Europe continues using gas from UGS facilities

The drop in wind generation and cooling temperatures are forcing Europe to use more gas from its underground gas storage (UGS) facilities.

Latvia and the Netherlands continue off-taking gas from UGS facilities along with Germany.

The warm autumnal weather in Europe is forecast to end in the middle of October, nighttime temperatures continue to drop lower, and this is usually when off-take from UGS facilities begins.

Wind turbines have generated 12% of the EU's electricity on average this week, specifically 9% on Wednesday, 11% on Tuesday, and 17.8% on Monday, after 18.6% last week, according to data from WindEurope.

Warm autumnal weather continues in Europe, where the spot price - the day-ahead contract at the TTF hub in the Netherlands - closed at $906 per thousand cubic meters, though this applies only to current supplies during the short period warm weather. The October futures contract is $1,557, and the February contract is $1,739. In Asia, the most expensive winter futures contract for February on the JKM Platts index is now $1,376.

European liquefied natural gas terminals operated at an average of 59% of capacity in September, as in August, rising to 70% this week after 63% in early October, data from Gas Infrastructure Europe indicate.

Europe continues to inject gas into underground gas storage facilities, with the average level of reserves reaching the targeted 80% at the end of August, since when the pace of injection has slowed. The European UGS facilities usually transition from net injection to net off-take around October 20.

Inventories in UGS facilities have risen to 91.64%, up 0.12 percentage points from October 12, the last reporting date, according to Gas Infrastructure Europe data. Off-take is rising along with injection at a ratio of 42%.

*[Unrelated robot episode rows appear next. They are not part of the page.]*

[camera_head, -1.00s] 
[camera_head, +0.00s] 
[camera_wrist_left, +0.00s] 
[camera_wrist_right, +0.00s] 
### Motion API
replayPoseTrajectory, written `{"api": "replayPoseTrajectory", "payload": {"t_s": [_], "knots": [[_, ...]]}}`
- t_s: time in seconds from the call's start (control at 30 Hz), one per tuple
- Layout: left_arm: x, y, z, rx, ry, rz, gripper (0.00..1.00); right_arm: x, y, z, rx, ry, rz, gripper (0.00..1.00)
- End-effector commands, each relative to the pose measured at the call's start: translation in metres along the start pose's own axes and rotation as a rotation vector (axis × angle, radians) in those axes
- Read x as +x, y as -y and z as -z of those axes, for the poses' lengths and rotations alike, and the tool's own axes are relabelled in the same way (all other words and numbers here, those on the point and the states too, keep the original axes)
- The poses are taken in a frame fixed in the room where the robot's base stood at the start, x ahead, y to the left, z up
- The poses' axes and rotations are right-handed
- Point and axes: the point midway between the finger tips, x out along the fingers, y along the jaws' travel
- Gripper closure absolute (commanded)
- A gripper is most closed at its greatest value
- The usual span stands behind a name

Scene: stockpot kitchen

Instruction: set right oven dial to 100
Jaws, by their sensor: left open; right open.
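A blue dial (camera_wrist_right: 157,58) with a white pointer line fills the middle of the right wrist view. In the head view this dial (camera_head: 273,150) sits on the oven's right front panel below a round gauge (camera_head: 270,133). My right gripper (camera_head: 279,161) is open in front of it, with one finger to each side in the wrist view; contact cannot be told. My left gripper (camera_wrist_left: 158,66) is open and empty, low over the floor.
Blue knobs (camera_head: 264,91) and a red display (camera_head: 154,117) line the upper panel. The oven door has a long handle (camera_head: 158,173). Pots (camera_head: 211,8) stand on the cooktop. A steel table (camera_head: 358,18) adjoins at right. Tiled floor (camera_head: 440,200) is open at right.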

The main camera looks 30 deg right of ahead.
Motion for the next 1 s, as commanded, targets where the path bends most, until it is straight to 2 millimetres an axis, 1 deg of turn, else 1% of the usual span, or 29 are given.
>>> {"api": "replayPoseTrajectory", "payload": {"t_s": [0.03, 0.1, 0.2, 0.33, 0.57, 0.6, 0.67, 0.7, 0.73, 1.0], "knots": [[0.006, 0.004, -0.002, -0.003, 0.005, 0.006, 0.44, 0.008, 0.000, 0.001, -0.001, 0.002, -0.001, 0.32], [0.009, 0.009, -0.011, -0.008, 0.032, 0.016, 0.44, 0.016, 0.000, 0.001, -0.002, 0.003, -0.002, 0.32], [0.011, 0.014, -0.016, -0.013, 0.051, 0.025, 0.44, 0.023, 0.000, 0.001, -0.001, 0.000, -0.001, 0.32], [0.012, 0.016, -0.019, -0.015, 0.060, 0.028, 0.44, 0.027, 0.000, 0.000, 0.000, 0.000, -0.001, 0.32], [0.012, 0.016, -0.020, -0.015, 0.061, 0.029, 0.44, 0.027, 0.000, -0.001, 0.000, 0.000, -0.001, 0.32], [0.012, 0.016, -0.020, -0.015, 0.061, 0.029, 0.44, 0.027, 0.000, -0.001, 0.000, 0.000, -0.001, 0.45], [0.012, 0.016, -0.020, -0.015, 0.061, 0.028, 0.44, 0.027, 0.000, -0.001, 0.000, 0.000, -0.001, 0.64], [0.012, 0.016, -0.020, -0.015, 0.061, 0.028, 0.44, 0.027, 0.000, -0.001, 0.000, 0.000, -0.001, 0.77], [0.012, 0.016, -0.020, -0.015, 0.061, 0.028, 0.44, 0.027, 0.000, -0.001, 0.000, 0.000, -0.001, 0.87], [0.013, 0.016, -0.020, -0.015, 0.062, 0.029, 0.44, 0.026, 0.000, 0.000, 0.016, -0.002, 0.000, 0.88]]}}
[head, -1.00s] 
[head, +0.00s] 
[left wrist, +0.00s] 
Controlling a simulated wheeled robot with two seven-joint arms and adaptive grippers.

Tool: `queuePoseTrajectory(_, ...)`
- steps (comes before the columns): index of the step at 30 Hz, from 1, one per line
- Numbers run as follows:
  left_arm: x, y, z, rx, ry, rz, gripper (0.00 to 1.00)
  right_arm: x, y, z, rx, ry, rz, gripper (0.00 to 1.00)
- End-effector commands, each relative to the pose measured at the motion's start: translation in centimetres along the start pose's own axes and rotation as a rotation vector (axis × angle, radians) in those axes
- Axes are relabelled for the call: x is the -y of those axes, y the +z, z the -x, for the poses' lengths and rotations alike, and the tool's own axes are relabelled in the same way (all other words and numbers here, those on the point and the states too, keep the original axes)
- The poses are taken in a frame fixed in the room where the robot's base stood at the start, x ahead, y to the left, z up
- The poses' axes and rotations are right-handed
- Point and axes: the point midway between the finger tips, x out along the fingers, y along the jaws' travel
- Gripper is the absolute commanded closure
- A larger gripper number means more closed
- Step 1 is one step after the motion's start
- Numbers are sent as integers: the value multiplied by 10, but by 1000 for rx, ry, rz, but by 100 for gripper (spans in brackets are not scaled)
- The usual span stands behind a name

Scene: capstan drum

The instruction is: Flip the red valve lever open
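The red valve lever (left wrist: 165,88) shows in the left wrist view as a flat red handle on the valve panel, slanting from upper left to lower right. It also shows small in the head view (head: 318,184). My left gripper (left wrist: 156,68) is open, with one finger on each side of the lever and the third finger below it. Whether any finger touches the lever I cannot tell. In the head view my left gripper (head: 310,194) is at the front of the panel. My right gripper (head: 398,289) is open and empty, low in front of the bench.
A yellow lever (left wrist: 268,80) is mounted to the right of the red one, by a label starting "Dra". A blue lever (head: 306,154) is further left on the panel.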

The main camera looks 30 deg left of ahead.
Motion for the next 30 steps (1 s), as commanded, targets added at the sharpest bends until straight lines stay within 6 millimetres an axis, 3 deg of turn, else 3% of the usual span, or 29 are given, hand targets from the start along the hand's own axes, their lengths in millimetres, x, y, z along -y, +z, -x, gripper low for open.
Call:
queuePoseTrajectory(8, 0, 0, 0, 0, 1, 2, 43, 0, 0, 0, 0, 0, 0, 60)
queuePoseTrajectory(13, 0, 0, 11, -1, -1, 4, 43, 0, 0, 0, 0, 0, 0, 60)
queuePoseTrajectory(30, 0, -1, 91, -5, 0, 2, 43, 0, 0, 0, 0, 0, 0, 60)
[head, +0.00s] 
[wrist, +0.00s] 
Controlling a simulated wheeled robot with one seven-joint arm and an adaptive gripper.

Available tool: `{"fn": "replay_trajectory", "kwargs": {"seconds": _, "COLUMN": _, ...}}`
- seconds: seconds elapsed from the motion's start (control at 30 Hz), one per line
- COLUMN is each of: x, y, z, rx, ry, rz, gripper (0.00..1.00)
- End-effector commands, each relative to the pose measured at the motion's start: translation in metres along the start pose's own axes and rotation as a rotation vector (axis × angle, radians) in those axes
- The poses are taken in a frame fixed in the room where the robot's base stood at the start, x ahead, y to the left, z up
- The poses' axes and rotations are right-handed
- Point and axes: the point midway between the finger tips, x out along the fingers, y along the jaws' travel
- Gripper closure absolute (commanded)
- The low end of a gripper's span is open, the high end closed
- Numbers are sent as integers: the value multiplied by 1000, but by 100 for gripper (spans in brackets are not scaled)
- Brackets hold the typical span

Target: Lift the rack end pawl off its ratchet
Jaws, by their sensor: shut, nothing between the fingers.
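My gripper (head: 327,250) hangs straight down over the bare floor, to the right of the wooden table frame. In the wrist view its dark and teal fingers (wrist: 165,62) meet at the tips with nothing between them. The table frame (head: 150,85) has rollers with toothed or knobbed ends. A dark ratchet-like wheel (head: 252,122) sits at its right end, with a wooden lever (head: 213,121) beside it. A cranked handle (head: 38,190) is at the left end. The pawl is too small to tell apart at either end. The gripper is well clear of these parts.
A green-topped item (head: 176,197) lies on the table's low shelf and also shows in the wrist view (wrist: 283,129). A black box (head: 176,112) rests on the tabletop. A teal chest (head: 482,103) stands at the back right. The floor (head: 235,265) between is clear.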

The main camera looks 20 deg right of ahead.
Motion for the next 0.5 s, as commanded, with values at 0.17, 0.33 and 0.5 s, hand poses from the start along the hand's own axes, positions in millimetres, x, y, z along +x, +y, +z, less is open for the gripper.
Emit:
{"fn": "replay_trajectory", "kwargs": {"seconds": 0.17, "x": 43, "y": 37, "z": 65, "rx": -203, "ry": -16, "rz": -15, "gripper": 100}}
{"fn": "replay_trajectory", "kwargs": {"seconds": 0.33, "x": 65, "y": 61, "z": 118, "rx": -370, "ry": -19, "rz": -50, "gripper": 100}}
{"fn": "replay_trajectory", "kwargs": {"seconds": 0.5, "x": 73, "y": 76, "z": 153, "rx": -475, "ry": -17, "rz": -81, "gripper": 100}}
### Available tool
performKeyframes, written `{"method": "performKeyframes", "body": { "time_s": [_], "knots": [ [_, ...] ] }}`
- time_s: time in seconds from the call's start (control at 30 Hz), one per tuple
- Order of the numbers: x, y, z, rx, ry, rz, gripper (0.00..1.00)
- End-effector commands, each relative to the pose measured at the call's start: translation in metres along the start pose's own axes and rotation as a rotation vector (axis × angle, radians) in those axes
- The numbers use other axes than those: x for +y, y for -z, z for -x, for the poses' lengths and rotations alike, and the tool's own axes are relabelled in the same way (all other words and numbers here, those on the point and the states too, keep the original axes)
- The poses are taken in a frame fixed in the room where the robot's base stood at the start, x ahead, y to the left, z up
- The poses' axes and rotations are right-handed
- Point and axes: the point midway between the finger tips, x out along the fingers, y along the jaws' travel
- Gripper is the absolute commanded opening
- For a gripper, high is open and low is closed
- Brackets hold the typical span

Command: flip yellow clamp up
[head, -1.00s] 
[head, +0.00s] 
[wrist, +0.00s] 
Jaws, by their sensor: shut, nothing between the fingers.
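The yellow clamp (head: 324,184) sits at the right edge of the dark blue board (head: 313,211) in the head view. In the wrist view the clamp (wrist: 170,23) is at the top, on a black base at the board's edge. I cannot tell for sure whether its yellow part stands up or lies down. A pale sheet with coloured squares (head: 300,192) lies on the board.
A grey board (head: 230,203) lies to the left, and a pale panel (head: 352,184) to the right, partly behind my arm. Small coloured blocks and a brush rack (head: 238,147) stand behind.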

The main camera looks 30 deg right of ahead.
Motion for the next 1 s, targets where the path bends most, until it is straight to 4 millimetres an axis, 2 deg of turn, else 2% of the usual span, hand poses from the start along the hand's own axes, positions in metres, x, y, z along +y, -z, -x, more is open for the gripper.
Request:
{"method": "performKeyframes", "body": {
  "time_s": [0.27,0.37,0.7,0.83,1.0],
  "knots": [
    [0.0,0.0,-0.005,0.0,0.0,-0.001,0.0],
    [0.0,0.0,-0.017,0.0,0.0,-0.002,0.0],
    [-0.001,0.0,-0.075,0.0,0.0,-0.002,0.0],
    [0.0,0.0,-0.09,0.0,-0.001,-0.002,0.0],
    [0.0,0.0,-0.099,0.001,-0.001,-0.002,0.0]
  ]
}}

Gas inventories in UGS facilities currently exceed 80% in Austria, Belgium, Bulgaria, the Czech Republic, Croatia, Denmark, France, Germany, Italy, the Netherlands, Poland, Portugal, and Spain, but Hungary and Latvia still lag.

Gas stocks at the Incukalns UGS facility in Latvia are the lowest in the EU and are stuck at around 54%. This UGS facility is responsible for reserve gas supplies to Estonia, Latvia and Lithuania, as well as Finland.